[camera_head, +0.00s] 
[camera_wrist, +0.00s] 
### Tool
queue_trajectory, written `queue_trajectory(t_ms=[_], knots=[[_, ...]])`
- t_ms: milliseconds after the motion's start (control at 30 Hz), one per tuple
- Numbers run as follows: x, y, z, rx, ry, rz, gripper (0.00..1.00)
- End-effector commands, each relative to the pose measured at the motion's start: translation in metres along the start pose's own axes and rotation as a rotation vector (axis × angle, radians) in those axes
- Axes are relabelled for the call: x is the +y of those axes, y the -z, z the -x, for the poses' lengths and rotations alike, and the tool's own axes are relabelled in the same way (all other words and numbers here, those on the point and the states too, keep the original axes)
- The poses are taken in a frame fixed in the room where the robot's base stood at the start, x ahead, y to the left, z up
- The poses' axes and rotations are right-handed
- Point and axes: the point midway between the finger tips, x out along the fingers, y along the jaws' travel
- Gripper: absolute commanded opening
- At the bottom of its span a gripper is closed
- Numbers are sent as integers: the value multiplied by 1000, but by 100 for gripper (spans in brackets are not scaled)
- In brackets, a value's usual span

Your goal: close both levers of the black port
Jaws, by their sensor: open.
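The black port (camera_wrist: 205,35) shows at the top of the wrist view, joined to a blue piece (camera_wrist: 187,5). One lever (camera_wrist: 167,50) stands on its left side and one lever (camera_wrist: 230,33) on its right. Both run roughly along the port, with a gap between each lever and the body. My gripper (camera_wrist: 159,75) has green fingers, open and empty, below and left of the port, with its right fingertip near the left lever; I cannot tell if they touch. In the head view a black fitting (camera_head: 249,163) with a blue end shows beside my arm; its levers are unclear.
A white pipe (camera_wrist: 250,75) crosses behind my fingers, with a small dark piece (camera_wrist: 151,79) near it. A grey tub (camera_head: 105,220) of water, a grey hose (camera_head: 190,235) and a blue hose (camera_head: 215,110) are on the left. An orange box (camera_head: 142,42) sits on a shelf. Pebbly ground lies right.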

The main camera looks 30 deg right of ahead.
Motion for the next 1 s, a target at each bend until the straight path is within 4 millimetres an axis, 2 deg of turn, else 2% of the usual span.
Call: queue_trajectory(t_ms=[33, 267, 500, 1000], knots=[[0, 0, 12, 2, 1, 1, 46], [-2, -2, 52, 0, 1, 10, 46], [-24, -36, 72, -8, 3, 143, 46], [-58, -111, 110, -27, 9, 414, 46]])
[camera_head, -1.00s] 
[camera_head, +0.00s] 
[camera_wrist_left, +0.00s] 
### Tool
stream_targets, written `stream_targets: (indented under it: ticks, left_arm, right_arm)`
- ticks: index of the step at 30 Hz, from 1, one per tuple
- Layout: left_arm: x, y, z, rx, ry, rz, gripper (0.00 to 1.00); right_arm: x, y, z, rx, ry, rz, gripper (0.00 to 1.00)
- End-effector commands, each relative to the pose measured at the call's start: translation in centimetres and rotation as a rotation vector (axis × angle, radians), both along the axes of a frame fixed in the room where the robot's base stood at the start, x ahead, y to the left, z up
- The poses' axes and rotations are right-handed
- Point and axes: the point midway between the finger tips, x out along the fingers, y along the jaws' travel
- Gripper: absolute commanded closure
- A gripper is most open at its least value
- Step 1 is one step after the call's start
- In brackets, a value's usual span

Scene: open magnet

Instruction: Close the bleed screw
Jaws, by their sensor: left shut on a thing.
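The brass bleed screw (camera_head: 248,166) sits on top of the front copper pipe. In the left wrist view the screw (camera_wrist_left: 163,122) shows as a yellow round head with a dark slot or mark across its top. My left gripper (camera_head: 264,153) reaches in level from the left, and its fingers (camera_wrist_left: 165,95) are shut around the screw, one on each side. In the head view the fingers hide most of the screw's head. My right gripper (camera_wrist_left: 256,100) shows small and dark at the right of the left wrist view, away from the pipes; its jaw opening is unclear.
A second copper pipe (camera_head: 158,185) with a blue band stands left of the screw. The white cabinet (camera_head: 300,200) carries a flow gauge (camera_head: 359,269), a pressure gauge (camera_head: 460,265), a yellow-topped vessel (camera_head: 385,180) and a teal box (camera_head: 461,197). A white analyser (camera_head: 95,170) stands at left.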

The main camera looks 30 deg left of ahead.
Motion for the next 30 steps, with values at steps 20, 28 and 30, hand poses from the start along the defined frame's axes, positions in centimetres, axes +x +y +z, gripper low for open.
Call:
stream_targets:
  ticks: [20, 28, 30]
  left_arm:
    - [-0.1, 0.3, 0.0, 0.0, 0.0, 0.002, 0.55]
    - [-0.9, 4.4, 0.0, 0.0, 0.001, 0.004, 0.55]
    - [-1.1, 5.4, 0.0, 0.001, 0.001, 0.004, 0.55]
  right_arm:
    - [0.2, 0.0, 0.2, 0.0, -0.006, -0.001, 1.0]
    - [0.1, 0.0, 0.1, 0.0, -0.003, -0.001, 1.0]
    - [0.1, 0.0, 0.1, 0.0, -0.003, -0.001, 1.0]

» **STATED TASK**:
Make a list of all lines in the data that contain "centimetres".

» **SOLUTION TO THIS PROBLEM**:
- End-effector commands, each relative to the pose measured at the call's start: translation in centimetres and rotation as a rotation vector (axis × angle, radians), both along the axes of a frame fixed in the room where the robot's base stood at the start, x ahead, y to the left, z up
Motion for the next 30 steps, with values at steps 20, 28 and 30, hand poses from the start along the defined frame's axes, positions in centimetres, axes +x +y +z, gripper low for open.

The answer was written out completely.